> **Set problem**
Find each line with the word "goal" and copy it.
************
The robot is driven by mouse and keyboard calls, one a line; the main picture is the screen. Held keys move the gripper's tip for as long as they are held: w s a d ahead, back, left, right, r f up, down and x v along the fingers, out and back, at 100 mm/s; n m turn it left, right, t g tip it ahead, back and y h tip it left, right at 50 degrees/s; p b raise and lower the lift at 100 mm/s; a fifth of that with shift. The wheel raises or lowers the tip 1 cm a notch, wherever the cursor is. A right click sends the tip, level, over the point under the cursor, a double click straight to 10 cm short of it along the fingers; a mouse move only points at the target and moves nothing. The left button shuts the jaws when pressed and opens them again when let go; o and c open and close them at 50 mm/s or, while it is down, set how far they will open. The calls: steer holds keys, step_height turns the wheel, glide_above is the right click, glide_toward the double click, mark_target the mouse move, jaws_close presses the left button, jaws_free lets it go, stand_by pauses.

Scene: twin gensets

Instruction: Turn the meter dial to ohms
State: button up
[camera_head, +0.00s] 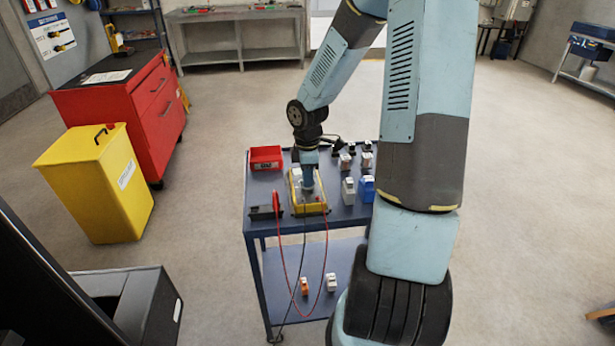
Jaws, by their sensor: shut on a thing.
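The meter (311,209) is a yellow-edged box lying on the top shelf of a blue cart (335,219). My gripper (308,186) points down onto the meter's face from above. It is shut on the meter's dial, which is hidden beneath the fingers. The dial's setting and markings cannot be read from here. A red lead and a black lead (304,255) run from the meter's near side and hang over the cart's front edge.
A red bin (265,158) stands at the cart's back left. White and blue bottles (348,190) stand right of the meter. A black holder (262,212) sits at the front left.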

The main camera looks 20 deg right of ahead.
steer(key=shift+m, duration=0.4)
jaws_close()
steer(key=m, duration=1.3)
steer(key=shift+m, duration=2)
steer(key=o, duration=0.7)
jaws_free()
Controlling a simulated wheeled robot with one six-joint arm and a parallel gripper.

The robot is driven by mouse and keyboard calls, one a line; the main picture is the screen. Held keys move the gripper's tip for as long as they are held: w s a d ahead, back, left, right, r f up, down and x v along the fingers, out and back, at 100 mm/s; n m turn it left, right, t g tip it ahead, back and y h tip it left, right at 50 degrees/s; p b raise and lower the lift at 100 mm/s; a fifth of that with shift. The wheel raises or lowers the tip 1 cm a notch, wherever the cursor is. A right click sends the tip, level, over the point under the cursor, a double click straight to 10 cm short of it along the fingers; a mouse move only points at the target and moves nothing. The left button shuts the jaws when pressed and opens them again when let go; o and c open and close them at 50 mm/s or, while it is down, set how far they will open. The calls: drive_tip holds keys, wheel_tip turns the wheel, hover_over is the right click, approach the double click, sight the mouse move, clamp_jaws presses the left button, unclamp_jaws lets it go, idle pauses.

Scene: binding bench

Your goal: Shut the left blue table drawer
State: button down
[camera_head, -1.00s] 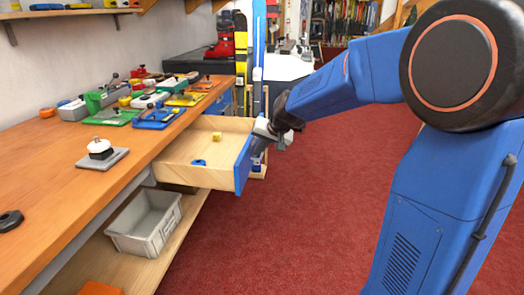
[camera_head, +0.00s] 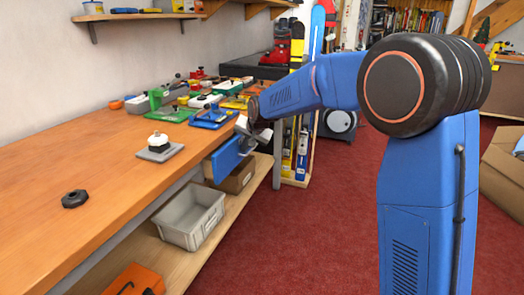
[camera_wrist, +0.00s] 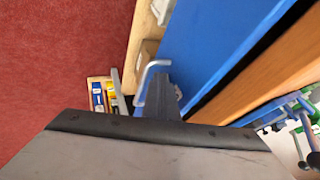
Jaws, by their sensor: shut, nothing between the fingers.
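The left blue table drawer (camera_head: 221,161) is under the front edge of the wooden bench, and its inside no longer shows in the head view. In the wrist view its blue front (camera_wrist: 218,40) has a dark strip between it and the wooden edge; I cannot tell whether it is fully flush. A bent silver handle (camera_wrist: 148,76) shows by the fingers. My gripper (camera_head: 246,141) is shut and empty, right at the drawer front. Its fingers (camera_wrist: 166,98) are close to the blue panel in the wrist view; contact is unclear.
The bench top (camera_head: 110,165) holds a bell-like device on a grey plate (camera_head: 160,149), a black knob (camera_head: 75,199) and several tools. A grey bin (camera_head: 188,218) and a cardboard box (camera_head: 236,177) sit on the lower shelf (camera_head: 217,225). Red carpet (camera_head: 310,235) is clear in front.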

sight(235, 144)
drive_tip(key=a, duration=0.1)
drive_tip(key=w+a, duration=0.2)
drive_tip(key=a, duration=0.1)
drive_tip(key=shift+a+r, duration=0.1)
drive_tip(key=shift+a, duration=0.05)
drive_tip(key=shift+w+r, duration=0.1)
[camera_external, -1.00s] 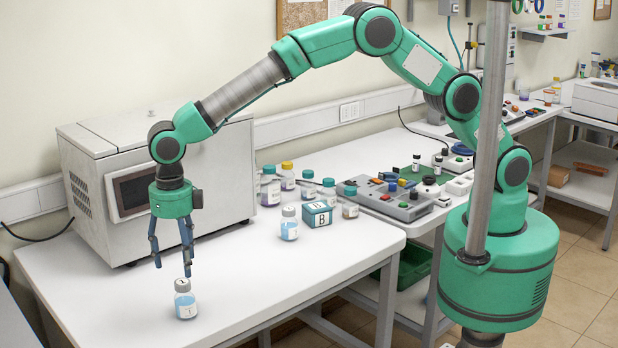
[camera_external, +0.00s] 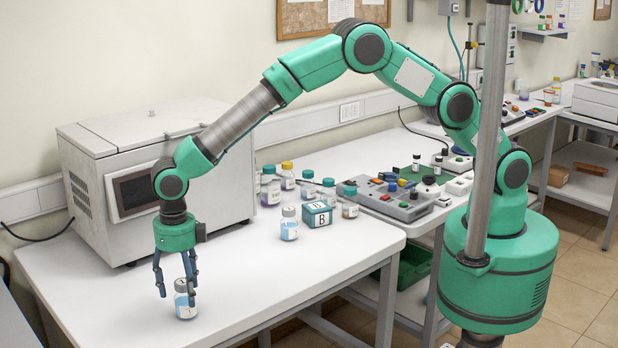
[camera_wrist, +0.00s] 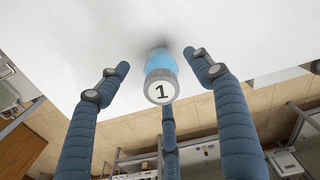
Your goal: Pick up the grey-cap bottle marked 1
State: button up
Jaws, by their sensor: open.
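The grey-cap bottle marked 1 (camera_external: 185,304) stands upright near the front of the white table, with light blue contents. In the wrist view its cap (camera_wrist: 161,90) shows the number 1. My gripper (camera_external: 175,290) is open above and around the bottle's top, pointing down, and a finger covers part of the bottle in the external view. In the wrist view the blue fingers of my gripper (camera_wrist: 160,85) are spread on different sides of the bottle, with gaps to it.
A second grey-cap bottle (camera_external: 289,223) stands farther back beside a teal box marked B (camera_external: 317,214). Several other bottles stand behind them. A large grey-white machine (camera_external: 150,180) stands at the back left. The table (camera_external: 255,275) around the marked bottle is clear.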

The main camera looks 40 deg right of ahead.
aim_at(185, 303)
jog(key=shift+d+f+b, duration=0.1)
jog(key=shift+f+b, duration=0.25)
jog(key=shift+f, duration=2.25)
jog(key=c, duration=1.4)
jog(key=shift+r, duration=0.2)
************
> **Written response**
Your goal: Shut the left blue table drawer
Your goal: Pick up the grey-cap bottle marked 1

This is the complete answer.